KC :: I've wondered this often since I delved into fiber. I think I'm here to stay in the fiber world. My work might branch into more installation but I suspect I will continue to work with fiber for a long time. It just feels so right to me.
Kathryn Clark
JD :: Do your family and friends "get it" in terms of understanding and cheering on the work you do?
KC :: It's hard to say. My artist friends and family 'get it' but there are certainly quite a few who aren't artists who don't get it, but that's fine. I'm just happy that most have come around that this is my profession. Art as a career isn't taken too seriously here in the States. My work often deals with subtle color and my husband happens to be red-green colorblind so I think he misses a bit of what I do, especially the use of red in my work. My six year old daughter thinks my work is cool. I often find her making 'foreclosure' drawings in her sketchbooks which I find pretty amazing.
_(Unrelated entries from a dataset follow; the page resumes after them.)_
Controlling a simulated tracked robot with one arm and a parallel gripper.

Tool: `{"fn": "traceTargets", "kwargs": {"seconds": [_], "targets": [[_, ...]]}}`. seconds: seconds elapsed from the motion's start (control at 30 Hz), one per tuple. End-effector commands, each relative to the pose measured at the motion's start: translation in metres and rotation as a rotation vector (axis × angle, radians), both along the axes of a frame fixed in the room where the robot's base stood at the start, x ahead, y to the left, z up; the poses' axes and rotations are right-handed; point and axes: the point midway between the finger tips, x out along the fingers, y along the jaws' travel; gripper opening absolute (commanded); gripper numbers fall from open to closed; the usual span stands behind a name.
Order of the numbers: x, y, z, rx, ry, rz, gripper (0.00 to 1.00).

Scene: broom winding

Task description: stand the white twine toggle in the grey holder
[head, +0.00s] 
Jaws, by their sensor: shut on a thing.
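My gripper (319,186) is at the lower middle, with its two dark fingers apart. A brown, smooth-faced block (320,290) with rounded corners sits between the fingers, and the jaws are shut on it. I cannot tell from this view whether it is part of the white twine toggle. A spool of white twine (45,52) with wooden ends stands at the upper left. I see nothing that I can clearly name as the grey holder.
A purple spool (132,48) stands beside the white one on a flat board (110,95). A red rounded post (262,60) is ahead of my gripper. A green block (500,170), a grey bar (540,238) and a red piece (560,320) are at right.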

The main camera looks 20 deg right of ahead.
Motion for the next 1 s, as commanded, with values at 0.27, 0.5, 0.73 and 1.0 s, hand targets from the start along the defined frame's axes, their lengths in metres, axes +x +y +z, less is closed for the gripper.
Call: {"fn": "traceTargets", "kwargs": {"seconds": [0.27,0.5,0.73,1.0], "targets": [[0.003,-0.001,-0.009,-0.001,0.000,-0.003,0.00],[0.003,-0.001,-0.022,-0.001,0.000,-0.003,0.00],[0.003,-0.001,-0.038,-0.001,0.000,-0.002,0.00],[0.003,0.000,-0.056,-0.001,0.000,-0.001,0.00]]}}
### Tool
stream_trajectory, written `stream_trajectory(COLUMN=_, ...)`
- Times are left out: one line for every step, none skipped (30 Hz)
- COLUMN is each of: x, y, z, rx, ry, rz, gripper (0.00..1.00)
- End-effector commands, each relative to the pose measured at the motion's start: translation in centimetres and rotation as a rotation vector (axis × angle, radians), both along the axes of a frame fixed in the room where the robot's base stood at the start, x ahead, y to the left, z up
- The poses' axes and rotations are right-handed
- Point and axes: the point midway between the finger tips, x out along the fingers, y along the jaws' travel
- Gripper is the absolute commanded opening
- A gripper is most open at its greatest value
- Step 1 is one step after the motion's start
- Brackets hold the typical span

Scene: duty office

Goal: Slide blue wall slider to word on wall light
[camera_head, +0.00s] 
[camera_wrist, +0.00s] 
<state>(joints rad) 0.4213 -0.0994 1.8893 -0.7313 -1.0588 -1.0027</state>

JD :: On a typical day, what's the first thing you do when you rise and the last thing you do before you go to sleep?
KC :: I make myself a cup of black tea first thing or I am not a functioning person. I love to read in bed for a few minutes every night to wind down and settle in.
JD :: What is the book that you are currently reading in bed these days?
KC :: A wonderful one ... The Town That Food Saved by Ben Hewitt. I've become fascinated with local small-scale farming in the past year. It might turn up as a future series somehow but this is my early research.